A predominare è la raffigurazione, attraverso tale parallelo e altri che si dipanano lungo l’iter narrativo (come quello con il fratello di Kyle, il quale ne seguirà le orme ma si rivelerà una sorta di anello debole del sistema, più pecora che cane da pastore, restando nell’ottica delle lezioni paterne, o con il contraltare Mustafà, cecchino della parte avversa), dell’essenzialità scabra e semplice della natura umana di fronte al pericolo, fronteggiando le varie avversità, in guerra e nella vita civile, in nome di un profondamente radicato senso del dovere.
Quest’ultimo consiste certo nel proteggere i propri compagni ad ogni costo, senza guardare in faccia nessuno, ma si ammanta anche di un ambiguo rimpianto, ravvisandosi un ideale di protezione dal contorto sentore universale, personificato da un patimento interiore scaturente non dalla quantità di nemici uccisi, ma da quanti dei propri compagni non sia stato possibile salvare.
Cooper e Clint Eastwood (Movieplayer)
Ne viene fuori il ritratto di una figura certo complessa, sempre rosa dal dubbio di non aver mai svolto sino in fondo quanto sente come il proprio compito nella vita, e che lo porterà, una volta conclusa la sua missione, a proseguirla occupandosi del reinserimento dei reduci di guerra.

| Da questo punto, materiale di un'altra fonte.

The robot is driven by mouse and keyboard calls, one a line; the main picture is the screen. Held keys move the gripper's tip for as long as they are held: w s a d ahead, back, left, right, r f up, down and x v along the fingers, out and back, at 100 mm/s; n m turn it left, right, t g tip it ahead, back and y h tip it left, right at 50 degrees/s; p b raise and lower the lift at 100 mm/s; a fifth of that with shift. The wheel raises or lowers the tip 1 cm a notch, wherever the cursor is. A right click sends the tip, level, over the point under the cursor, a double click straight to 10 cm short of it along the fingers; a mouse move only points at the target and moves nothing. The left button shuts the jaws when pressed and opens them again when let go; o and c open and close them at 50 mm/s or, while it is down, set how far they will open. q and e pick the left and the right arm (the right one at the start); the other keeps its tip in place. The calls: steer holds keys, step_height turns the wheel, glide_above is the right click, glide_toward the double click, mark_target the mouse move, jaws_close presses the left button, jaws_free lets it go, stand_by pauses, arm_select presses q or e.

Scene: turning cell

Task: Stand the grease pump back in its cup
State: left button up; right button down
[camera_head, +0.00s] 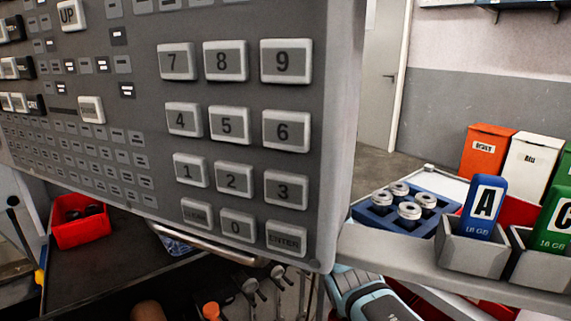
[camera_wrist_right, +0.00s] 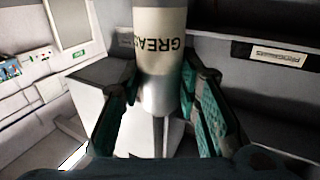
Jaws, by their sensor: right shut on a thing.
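The grease pump (camera_wrist_right: 161,50) is a cylinder with a cream label reading GREASE, upside down in the right wrist view, above a bare metal lower part. My right gripper (camera_wrist_right: 160,88) is shut on it, with a teal-padded finger on each side. The pump's far end runs out of the top of that view. In the head view the pump is hidden, and a light blue part of my arm shows at the bottom behind the control panel. I cannot make out the pump's cup in either view. My left gripper is not in view.
A large control panel (camera_head: 232,120) with number keys blocks much of the head view. A blue tray (camera_head: 370,218) with metal rings and grey holders (camera_head: 470,250) with A and C blocks stand at right. A red bin (camera_head: 82,228) stands at left. A dark shelf (camera_wrist_right: 265,85) borders the wrist view.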

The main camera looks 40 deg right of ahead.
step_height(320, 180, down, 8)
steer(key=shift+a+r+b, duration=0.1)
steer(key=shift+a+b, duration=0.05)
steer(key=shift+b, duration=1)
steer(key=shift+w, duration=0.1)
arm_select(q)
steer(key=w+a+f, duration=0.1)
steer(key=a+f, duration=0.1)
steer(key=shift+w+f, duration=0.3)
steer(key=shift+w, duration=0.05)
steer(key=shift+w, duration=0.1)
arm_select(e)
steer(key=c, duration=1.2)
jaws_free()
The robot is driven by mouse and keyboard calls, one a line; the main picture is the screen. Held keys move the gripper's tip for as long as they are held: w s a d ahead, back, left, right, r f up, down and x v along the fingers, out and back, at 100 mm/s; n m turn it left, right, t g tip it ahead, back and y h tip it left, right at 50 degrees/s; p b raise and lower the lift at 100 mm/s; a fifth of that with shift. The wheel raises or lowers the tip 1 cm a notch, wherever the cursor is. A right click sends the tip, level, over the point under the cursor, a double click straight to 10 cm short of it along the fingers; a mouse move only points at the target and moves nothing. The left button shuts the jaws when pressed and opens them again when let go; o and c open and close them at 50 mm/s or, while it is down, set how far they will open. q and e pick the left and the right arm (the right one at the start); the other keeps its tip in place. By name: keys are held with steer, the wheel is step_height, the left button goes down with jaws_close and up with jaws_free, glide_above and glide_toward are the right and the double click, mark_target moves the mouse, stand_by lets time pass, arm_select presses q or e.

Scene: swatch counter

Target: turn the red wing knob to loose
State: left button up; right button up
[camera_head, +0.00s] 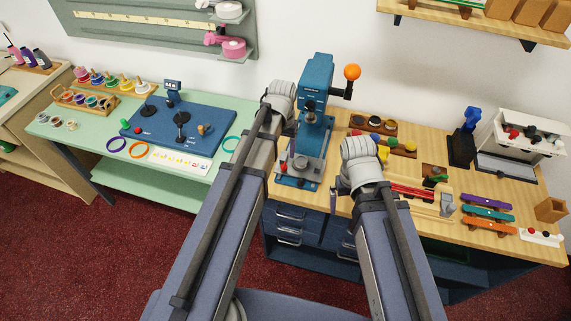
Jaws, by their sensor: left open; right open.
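A small red knob (283,168) sits at the lower left of the blue press (317,95) on the wooden counter. It is too small to tell its wings or setting. Another small red knob (139,130) is on the blue board (165,118) on the green table. My left gripper (281,97) is over the gap between table and counter, just left of the press. My right gripper (357,170) is over the counter, right of the press base. Both are open and hold nothing that shows; their fingertips are mostly hidden by my arms.
The press has a lever with an orange ball (352,72). Purple and teal racks (487,213), a white box (520,142) and a black stand (463,145) crowd the counter's right. Orange and purple rings (137,149) lie near the green table's front edge.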

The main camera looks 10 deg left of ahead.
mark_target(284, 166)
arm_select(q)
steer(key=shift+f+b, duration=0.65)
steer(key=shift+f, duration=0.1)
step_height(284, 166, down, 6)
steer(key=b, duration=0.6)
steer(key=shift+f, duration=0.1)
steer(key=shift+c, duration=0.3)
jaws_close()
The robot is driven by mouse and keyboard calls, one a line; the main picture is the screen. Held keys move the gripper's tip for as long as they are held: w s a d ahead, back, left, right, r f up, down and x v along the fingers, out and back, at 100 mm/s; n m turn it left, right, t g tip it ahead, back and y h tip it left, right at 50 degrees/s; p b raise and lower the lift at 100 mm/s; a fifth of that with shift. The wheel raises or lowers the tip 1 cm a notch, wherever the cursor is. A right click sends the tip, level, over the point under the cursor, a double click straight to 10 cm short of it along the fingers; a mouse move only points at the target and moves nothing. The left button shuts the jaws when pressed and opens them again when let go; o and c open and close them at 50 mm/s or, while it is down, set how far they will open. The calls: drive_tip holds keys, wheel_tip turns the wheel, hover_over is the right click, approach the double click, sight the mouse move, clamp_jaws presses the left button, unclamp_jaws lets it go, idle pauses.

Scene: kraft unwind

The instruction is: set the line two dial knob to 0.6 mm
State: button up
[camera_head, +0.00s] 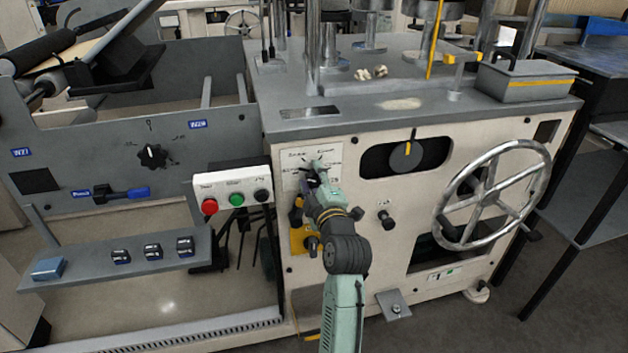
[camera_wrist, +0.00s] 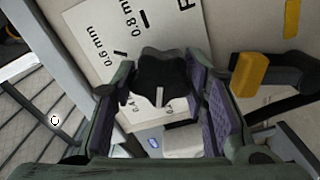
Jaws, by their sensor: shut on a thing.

Per quanto sia evidente la volontà di sgombrare il campo da ogni retorica, tale ritratto appare sviluppato, almeno a parere mio, con modalità schematicamente unilaterali, volte, in definitiva, a celebrare un eroe tout court, “senza se e senza ma”.
Emblematico al riguardo il finale, fra bandiere svolazzanti e plausi al guerriero morto, per quanto al suo interno si stagli l’idea che, anche all’interno di un sistema istituzionale idealizzato a misura del senso del dovere e dell’estremo sacrificio, la guerra e la morte dell’anima che ne deriva, non possono generare altro se non una catena infinita di lutti e dolore.
Un film foriero di molte sfaccettature, destinato a far discutere e suscitare le emozioni più diverse, dall’accettazione totale al categorico rifiuto, quindi cinematograficamente valido nel mettere in discussione quanto rappresentato.